Money is important to me.
it is important to me because i did not grow up having much of it, and understand how big a difference just $5 more dollars can make.
i remember waiting with my mom in the food stamp office,
living in section 8 housing,
eating free/reduced lunches at school,
and getting Christmas gifts from a local fire department.
i remember my mom telling me that she would go to the movies alone, just so she could cry, by herself in the dark. i remember getting clothes from thrift $tores, not because it was trendy, but because that's what we could afford.
i remember i swore that when i got older i would never buy powdered milk, now i just don't drink milk at all. i remember thinking 'my mom is super cre8ive' not knowing it was because she had to be.
i'd promised myself that when i got older, i would not live like this. That if i had kids they would never hear me say, 'well baby i'm proud of you, but i don't think we can afford that'.
yes $ is important to me, and i will not apologize.

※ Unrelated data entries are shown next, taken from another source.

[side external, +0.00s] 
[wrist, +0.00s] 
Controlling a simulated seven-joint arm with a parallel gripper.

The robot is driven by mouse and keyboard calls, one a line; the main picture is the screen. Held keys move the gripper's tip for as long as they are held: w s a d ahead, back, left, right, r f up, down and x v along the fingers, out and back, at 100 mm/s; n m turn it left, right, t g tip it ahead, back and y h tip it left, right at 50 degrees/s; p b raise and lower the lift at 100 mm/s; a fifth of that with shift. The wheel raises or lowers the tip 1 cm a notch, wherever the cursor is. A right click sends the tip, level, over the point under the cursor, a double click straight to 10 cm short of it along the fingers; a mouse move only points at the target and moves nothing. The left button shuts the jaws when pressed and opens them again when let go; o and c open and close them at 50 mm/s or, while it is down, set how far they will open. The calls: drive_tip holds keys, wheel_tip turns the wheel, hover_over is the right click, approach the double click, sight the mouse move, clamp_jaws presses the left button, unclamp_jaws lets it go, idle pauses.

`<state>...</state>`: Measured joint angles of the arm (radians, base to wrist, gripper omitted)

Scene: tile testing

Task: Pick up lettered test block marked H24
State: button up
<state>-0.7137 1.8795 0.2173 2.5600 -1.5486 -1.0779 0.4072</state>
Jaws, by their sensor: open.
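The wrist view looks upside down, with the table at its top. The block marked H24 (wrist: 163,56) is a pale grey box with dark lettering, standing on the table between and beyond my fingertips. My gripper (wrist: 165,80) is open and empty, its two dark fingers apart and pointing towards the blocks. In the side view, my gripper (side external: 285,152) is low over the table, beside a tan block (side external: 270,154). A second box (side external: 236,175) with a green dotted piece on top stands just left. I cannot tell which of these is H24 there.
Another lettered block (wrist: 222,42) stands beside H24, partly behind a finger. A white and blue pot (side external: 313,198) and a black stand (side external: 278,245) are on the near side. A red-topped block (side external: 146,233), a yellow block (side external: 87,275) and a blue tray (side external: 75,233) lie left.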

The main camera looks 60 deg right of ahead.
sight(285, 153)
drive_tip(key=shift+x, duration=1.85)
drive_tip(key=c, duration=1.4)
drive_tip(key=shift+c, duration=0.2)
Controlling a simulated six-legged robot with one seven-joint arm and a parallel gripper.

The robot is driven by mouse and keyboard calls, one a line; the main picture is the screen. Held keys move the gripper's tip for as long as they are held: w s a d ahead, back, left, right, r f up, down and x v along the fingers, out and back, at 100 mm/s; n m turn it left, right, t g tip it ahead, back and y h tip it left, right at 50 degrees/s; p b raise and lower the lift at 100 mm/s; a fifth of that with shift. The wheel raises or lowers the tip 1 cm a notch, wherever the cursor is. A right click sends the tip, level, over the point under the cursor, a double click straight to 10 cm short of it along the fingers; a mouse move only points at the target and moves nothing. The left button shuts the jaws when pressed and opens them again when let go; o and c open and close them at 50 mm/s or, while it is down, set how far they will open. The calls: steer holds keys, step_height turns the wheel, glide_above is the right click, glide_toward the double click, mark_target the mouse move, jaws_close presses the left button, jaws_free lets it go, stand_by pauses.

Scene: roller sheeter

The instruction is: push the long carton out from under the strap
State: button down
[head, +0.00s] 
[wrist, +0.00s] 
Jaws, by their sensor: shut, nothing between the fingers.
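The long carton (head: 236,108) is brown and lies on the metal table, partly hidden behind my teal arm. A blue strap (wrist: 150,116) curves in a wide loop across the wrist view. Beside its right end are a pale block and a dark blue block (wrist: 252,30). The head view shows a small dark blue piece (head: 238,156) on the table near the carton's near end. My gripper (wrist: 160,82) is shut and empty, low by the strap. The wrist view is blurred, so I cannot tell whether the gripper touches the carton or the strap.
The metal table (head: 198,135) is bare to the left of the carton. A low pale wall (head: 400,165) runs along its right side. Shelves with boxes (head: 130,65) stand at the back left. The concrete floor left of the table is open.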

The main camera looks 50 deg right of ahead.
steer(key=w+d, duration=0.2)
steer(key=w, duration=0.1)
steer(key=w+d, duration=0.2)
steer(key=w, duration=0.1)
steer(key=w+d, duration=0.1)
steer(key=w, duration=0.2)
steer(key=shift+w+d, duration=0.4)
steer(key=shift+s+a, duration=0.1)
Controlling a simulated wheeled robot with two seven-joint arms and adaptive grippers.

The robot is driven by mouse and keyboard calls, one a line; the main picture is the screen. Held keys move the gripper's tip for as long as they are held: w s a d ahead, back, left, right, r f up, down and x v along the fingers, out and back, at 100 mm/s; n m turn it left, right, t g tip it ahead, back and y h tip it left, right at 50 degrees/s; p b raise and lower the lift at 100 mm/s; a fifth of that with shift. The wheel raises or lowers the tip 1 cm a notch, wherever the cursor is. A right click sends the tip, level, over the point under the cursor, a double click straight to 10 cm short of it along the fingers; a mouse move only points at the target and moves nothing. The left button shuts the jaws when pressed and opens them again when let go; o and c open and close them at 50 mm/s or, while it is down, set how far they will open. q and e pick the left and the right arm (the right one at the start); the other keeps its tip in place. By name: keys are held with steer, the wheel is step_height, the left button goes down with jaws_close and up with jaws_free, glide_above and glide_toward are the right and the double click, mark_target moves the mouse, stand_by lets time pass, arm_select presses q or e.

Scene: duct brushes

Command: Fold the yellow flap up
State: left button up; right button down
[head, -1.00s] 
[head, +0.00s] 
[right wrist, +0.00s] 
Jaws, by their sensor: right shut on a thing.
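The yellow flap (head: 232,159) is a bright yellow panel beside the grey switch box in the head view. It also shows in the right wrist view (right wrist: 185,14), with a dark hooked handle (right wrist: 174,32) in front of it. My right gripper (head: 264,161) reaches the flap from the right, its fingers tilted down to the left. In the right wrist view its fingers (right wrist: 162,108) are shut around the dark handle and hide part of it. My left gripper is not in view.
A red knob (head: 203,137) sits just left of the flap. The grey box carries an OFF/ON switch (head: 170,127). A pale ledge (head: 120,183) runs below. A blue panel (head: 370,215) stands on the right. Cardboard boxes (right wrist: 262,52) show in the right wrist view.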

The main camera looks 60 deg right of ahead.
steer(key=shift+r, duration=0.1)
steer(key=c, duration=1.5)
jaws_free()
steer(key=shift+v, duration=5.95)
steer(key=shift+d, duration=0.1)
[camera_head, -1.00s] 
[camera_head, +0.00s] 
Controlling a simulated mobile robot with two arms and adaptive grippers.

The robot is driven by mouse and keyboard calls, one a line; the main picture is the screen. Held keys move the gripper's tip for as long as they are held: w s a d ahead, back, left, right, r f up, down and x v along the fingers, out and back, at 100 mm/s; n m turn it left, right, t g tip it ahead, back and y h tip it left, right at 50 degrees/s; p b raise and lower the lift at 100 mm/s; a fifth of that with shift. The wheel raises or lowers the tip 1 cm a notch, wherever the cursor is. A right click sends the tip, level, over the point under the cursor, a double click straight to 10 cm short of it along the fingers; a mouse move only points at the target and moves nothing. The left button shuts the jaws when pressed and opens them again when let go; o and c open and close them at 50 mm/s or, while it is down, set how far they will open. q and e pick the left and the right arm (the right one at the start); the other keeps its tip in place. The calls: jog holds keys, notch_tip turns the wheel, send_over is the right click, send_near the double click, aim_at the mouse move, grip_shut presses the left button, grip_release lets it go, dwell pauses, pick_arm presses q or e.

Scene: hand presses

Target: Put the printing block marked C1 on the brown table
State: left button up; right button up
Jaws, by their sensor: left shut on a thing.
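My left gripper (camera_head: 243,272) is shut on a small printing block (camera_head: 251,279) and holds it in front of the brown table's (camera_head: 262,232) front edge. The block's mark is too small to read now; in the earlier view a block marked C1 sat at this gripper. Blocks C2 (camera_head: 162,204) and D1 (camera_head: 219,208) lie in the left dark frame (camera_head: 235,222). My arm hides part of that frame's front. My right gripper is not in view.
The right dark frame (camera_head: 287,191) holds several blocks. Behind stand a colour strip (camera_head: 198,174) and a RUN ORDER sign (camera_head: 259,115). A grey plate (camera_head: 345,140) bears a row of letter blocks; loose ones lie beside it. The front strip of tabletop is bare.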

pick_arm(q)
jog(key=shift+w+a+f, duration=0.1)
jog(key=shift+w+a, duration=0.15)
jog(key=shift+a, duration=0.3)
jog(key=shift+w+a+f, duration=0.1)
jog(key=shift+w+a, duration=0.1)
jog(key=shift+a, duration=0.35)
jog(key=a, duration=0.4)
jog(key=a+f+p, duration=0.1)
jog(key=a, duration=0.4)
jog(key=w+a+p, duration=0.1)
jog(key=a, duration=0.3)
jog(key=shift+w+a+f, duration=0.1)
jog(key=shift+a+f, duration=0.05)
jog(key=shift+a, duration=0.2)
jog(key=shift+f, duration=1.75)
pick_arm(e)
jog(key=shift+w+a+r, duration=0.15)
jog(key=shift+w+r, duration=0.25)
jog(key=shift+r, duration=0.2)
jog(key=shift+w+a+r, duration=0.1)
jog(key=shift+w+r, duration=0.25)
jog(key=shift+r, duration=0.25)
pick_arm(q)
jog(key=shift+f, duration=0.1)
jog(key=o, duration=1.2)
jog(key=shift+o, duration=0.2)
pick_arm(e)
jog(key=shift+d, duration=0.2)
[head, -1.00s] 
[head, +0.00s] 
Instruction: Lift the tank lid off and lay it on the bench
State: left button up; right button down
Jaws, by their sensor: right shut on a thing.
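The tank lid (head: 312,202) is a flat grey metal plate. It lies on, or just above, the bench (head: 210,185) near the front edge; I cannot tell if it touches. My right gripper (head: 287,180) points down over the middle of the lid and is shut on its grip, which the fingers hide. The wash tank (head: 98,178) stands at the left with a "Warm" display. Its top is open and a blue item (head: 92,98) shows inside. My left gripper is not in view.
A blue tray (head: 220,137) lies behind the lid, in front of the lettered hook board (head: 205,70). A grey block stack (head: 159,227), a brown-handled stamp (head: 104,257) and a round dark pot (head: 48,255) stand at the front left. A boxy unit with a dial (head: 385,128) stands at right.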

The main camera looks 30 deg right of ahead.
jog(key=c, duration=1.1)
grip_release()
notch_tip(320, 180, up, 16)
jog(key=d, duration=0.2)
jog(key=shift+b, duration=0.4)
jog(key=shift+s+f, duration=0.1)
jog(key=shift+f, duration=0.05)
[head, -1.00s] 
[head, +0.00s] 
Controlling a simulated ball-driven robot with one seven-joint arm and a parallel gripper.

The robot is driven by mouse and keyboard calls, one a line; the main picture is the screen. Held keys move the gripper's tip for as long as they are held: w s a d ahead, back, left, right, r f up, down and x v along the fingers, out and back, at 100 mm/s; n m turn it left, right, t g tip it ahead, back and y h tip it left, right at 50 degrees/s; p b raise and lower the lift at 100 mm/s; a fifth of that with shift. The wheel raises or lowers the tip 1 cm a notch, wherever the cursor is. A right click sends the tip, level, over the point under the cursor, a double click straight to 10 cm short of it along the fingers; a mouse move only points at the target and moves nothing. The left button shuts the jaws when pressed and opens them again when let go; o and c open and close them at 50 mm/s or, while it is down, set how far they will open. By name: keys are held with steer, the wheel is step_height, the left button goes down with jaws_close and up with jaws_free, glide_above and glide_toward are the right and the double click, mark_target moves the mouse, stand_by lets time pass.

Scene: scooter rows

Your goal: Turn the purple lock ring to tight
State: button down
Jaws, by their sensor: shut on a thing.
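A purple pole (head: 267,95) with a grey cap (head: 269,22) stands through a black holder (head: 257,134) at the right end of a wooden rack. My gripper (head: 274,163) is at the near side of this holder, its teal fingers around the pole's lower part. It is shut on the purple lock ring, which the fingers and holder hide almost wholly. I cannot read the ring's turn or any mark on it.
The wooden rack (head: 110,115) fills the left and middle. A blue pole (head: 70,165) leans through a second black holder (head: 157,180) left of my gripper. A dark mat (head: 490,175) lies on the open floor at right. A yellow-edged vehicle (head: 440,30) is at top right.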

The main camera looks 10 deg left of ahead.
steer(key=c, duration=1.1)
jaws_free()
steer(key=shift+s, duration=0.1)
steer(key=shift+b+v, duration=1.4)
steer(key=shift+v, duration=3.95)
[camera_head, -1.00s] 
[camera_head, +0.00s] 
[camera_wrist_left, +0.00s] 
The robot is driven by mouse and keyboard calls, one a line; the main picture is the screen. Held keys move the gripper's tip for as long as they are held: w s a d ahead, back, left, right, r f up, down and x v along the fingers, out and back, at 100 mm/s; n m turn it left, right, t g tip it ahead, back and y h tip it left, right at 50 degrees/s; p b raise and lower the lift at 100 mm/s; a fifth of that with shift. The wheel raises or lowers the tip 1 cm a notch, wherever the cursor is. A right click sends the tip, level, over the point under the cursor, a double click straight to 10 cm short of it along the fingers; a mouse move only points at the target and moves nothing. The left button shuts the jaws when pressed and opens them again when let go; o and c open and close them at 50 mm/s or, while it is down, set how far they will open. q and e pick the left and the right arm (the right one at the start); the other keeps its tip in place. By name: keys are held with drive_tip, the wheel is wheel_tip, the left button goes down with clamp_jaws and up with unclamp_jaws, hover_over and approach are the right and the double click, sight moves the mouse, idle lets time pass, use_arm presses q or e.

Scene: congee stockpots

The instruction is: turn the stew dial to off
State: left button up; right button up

i've not asked to be a millionaire. i didn't want the newest car, or the most expensive clothes. i wanted to not worry about not getting sick because i didn't have insurance, or being able to pay rent, or choosing which bill was more important to pay. Or buying my siblings the gifts they wanted because i knew mom couldn't afford the new PS2, and dangit they have it hard enough, and should have new nice stuff.
Yes, there is someone in some country, that has it so much harder than i do, and my needs aren't comparable to theirs. And i understand that, and try to do my part to consider others. i take 2 angels from the angel tree every year, and buy clothes for a kid who is the same situation i was in for the new school year, and i have a beautiful 5 year old little girl i sponsor every month. i get it.